Which stars can be calibrated?

In order to make the tightest connection between light from the Sun and from a star, we design the craft so that light from a small telescope strikes the same detectors as light from the Sun, though via a different route.

Note that one can in theory allow light from both sources to strike the same detector simultaneously, if a particular star happens to be at just the right angle from the Sun (in this simple diagram, that angle happens to be 180 degrees). Even if the usual mode of operation is to measure one source at a time, one might design special calibration observations to use this capability.

If the craft is pointed so that sunlight does not enter the spheres, no significant flux will run from the spheres to the detector. Thus, one does not need a moving shutter in front of the spheres, saving a single-point failure mode. Likewise, one does not need a moving shutter in front of the small telescope.

How large must the telescope be? Suppose we wish to observe like Vega. Vega produces roughly 500,000 photons per second per square centimeter of collecting area through a wide-band filter in the visible.

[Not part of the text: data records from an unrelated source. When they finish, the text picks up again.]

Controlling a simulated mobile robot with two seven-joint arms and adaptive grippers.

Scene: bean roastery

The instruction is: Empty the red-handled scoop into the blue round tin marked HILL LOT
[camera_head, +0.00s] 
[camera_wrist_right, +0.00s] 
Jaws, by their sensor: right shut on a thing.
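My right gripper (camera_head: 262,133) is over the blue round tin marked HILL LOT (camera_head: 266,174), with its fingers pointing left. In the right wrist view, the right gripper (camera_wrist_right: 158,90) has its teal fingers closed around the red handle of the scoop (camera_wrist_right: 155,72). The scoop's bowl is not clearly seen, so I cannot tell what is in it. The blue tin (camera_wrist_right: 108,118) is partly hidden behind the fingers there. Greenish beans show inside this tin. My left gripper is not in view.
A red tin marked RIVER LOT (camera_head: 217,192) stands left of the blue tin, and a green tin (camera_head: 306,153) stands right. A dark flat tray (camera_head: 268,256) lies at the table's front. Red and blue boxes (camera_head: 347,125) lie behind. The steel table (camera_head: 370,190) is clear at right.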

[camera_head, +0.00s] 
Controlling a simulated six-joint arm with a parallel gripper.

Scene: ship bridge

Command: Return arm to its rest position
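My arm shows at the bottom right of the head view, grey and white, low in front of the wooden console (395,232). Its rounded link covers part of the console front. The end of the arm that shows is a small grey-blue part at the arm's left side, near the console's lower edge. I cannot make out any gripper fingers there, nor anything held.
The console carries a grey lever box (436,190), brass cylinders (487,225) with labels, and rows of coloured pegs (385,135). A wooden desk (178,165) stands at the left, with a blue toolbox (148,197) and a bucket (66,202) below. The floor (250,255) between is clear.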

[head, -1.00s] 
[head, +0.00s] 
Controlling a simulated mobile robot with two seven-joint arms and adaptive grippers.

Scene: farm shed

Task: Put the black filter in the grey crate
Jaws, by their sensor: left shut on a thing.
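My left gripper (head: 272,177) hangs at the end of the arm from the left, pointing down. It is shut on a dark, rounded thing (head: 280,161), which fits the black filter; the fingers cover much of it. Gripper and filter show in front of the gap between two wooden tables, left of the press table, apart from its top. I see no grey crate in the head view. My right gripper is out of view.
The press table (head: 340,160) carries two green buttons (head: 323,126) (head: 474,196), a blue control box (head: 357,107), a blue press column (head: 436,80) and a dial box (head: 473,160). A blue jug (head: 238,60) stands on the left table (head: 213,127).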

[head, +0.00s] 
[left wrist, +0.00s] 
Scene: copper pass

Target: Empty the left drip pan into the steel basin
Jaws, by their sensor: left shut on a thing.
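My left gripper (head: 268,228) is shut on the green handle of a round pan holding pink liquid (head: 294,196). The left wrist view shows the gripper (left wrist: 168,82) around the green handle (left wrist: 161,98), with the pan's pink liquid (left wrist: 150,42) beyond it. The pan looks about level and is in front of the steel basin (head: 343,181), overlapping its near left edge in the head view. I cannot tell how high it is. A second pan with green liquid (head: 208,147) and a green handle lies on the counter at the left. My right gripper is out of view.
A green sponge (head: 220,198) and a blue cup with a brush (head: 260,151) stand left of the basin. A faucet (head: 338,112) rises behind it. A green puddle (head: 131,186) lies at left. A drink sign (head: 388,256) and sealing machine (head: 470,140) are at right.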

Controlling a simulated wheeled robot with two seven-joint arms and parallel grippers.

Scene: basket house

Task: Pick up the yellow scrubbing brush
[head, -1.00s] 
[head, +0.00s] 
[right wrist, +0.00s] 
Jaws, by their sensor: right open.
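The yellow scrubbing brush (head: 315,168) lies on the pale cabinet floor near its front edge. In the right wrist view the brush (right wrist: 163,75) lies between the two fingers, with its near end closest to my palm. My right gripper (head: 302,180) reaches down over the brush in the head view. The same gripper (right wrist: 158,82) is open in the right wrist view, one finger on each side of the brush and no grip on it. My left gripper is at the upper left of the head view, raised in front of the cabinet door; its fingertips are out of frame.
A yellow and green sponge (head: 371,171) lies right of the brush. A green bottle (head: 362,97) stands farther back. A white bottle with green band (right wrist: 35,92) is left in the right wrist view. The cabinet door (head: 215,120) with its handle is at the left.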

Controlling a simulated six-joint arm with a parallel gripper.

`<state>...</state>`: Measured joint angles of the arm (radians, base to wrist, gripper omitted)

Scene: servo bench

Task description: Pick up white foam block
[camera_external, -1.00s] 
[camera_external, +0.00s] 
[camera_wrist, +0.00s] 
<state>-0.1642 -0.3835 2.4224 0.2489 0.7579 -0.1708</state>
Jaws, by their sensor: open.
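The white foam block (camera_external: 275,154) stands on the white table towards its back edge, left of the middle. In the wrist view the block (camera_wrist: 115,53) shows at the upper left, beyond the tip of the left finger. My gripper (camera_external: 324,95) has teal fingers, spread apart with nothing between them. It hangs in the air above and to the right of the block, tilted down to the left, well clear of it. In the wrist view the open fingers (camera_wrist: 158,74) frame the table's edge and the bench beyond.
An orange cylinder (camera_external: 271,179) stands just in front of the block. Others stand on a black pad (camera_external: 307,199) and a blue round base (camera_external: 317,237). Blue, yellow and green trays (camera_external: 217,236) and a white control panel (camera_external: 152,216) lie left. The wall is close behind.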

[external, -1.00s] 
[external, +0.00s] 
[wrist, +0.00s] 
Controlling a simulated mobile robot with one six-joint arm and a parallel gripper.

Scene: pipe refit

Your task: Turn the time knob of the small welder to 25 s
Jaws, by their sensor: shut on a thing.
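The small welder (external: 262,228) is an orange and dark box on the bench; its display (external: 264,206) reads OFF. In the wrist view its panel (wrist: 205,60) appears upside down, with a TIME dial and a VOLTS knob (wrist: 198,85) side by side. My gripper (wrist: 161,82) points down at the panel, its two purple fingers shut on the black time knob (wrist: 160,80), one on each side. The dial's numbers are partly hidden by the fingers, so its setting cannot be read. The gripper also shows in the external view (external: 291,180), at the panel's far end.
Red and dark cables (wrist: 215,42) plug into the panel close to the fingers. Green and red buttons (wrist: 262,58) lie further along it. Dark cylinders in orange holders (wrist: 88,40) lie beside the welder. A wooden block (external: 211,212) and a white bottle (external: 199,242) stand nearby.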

Thus, a telescope with a diameter of D = 10 cm will collect through a wide-band filter roughly


                                          2
  N  =  500,000 photon/sec  *  pi * (5 cm)   

     =  40,000,000 photon/sec

A V-band filter has resolving power R = 6 or so. If we send the light into a spectrograph with resolving power R = 1000, we divide this number of photons by roughly 1000/6 = 166, leaving about 240,000 photons per second into each spectral bin.

Spreading this light over 10 or so pixels of a spectrograph camera per spectral bin reduces the number of photons per second per pixel to roughly 24,000. Assuming an overall efficiency of 1 percent in the spectrograph optics plus detectors, we arrive at roughly


                   2
         (   D    )
   240 * ( ------ )  (photons/sec) per pixel   from Vega
         ( 10 cm  )

Even a small telescope can collect hundreds or thousands of photons per pixel in a few seconds from a star of magnitude zero.

Now, a small telescope will provide wide field of view. Each pixel in the detector will cover a relatively large area on the sky, perhaps 10 or 100 square arcseconds. However, the very bright stars we observe will still overwhelm the background. These large pixels make tracking simple: keeping the craft pointed to within 10 arcseconds, or 30 arcseconds, is probably good enough.

If one builds an instrument which permits long exposure times, then one can calibrate fainter stars. Using the canonical D = 10 cm telescope, a fifth magnitude star would produce several photons per second per pixel. With an exposure of 10 minutes = 600 seconds, one would collect 2000 photons per pixel.

Tenth magnitude stars would be much too faint to observe with a D = 10 cm telescope.